_THE PROBLEM:_ Gather all lines containing the string "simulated" and copy them out.

Robot episode rows
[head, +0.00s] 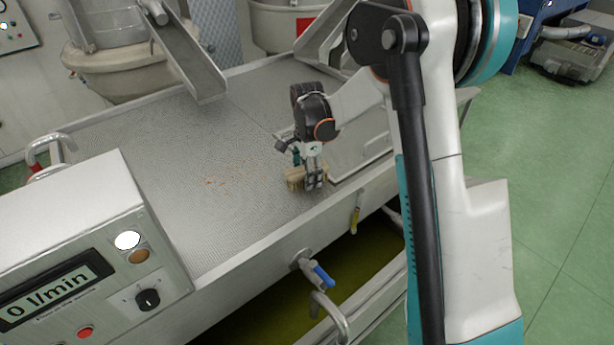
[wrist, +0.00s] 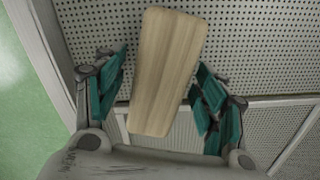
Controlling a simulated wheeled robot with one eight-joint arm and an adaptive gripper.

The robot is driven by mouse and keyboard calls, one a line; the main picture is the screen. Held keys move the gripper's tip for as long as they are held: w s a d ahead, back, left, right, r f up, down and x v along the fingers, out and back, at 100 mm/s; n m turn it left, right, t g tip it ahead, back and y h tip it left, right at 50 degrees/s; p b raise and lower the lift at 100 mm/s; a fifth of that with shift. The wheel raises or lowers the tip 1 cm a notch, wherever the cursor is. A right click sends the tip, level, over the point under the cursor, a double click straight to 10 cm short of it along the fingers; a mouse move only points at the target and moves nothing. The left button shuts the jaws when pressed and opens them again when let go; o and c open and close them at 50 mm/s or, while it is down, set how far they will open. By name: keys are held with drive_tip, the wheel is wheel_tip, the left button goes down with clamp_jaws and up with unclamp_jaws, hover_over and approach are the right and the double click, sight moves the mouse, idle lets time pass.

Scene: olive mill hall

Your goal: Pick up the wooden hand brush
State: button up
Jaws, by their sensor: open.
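The wooden hand brush (wrist: 164,72) shows in the wrist view as a pale, flat wooden back with rounded corners. It lies between the two open teal-padded fingers of my gripper (wrist: 160,92), with a gap visible on each side. In the head view the brush (head: 294,178) sits on the perforated metal surface near its front edge, partly hidden by my gripper (head: 312,178). My gripper is low over it, fingers pointing down. The bristles cannot be made out clearly.
The perforated metal bed (head: 150,150) is mostly clear, with a few reddish scraps (head: 225,178) on it. A raised metal panel (head: 358,150) stands right of my gripper. A control box (head: 85,245) is at front left. A metal chute (head: 190,55) hangs at the back.

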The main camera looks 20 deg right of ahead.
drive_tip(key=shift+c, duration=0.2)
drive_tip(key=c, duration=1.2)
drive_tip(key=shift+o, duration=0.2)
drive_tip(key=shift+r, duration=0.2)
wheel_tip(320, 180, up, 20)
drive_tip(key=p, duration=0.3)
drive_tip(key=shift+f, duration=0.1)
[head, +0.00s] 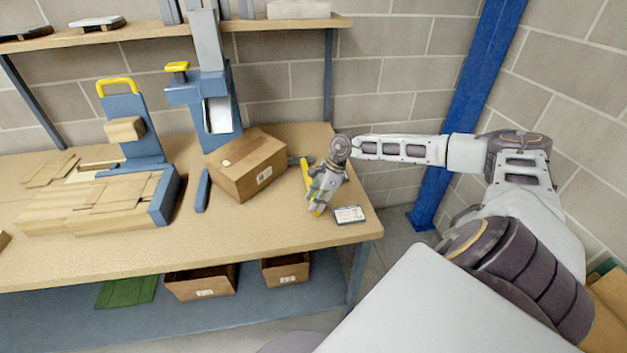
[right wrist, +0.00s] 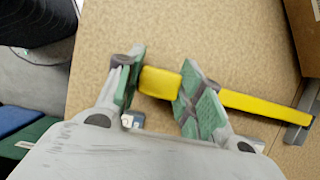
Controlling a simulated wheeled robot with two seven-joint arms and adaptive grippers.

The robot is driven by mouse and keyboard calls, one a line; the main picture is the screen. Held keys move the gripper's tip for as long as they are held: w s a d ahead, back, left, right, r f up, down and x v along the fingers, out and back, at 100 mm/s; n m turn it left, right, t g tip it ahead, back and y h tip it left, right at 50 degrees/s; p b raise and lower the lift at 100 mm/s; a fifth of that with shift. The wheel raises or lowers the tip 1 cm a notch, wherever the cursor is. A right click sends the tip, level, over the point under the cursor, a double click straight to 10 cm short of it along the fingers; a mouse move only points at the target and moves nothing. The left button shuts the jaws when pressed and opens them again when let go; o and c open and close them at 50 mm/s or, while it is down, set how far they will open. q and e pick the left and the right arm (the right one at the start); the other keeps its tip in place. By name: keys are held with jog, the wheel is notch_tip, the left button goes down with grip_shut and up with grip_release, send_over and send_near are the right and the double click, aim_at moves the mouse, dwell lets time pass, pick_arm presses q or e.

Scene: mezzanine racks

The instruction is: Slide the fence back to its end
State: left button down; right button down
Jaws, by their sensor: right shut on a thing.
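My right gripper (head: 318,205) is at the right end of the bench, pointing down. In the right wrist view its green-padded fingers are closed around one end of a yellow bar (right wrist: 255,103). The bar runs behind one finger to a grey end piece (right wrist: 298,133). In the head view part of the yellow bar (head: 305,169) shows beside the gripper. A blue upright plate with a yellow handle (head: 117,86) stands at the left of the bench. I cannot tell which of these is the fence. My left gripper is out of view.
A brown box (head: 262,177) stands just left of my right gripper. A small labelled card (head: 349,214) lies near the bench's right edge. A blue press-like stand (head: 212,110) is behind the box. Wood boards (head: 85,205) lie at left. The bench front is clear.

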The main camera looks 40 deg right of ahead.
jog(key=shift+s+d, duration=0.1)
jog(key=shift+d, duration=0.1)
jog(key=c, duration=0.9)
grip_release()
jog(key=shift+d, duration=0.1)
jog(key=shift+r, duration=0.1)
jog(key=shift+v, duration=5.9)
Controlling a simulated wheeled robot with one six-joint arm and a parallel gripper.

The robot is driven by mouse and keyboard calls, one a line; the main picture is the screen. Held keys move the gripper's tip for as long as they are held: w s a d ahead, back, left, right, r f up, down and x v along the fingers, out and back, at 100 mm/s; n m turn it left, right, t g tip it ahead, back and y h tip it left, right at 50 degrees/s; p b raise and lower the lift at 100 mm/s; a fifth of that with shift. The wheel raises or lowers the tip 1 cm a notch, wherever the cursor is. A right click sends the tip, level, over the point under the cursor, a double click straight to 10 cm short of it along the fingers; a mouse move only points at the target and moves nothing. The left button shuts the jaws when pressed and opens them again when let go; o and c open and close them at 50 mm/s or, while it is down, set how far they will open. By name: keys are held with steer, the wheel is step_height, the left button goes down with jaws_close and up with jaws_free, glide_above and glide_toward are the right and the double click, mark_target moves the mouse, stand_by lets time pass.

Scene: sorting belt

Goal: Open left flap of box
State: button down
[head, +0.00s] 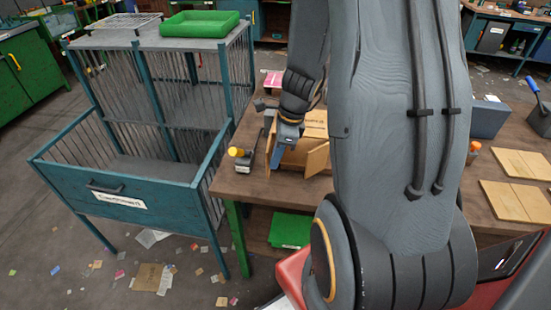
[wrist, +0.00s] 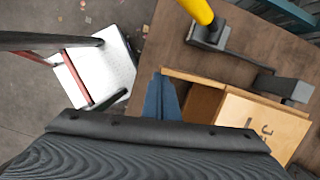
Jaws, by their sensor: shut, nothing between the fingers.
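A cardboard box (head: 315,122) lies on the brown table, with printing on its top. Its front faces me and looks partly open, with one flap (head: 317,160) standing out at the right. My gripper (head: 279,160) is shut and empty, pointing down at the left part of the box front. It hides part of that side, so I cannot tell how the left flap stands. In the wrist view the box (wrist: 262,122) is at the lower right with a dark opening. My blue fingers (wrist: 160,97) are just beside that opening; whether they touch the box is unclear.
A yellow-ended tool (head: 238,152) stands on the table left of the box and shows at the top of the wrist view (wrist: 195,10). A teal cage cart (head: 120,187) stands left of the table. Flat boards (head: 515,202) lie at the right.

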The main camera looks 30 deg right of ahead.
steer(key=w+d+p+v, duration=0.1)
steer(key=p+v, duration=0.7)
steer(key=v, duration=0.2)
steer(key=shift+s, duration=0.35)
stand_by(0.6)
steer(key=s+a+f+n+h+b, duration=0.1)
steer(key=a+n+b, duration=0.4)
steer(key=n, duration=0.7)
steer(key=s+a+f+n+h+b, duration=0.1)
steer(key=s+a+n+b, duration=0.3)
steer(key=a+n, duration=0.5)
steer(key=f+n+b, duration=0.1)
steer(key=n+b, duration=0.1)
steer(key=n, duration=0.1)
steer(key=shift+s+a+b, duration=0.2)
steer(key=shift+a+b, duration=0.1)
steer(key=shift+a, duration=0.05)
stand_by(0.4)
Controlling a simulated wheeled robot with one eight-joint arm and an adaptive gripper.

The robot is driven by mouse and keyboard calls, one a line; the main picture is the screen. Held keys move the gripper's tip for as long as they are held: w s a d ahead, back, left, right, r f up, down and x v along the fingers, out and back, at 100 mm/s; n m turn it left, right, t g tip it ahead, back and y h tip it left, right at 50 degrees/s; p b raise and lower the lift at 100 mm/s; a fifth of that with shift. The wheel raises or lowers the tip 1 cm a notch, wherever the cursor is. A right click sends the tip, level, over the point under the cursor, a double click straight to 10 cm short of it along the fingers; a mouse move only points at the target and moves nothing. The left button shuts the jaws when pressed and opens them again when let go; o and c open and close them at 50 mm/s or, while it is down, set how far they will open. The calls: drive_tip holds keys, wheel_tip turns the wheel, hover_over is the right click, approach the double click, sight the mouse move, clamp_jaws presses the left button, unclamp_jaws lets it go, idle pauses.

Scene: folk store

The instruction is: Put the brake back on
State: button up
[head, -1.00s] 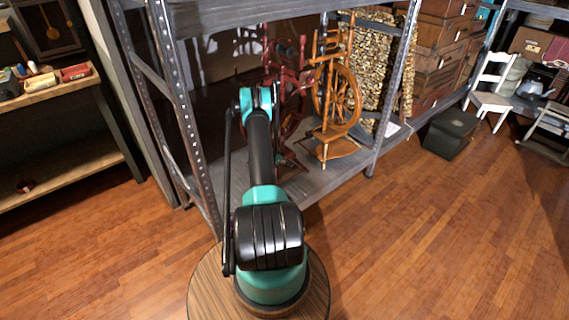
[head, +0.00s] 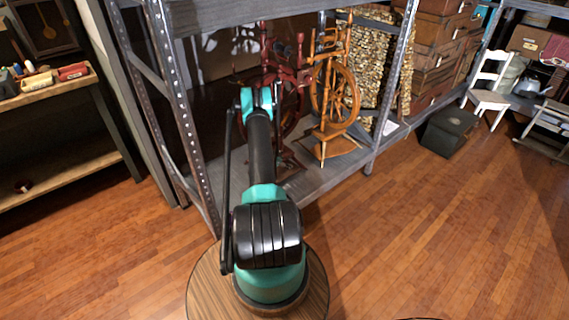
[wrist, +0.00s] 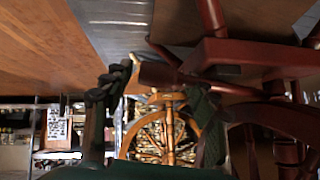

_EXERCISE ANSWER:_
Controlling a simulated wheeled robot with one eight-joint arm and an adaptive gripper.
Controlling a simulated wheeled robot with two seven-joint arms and adaptive grippers.
Controlling a simulated wheeled robot with one six-joint arm and a parallel gripper.
Controlling a simulated wheeled robot with one eight-joint arm and an adaptive gripper.

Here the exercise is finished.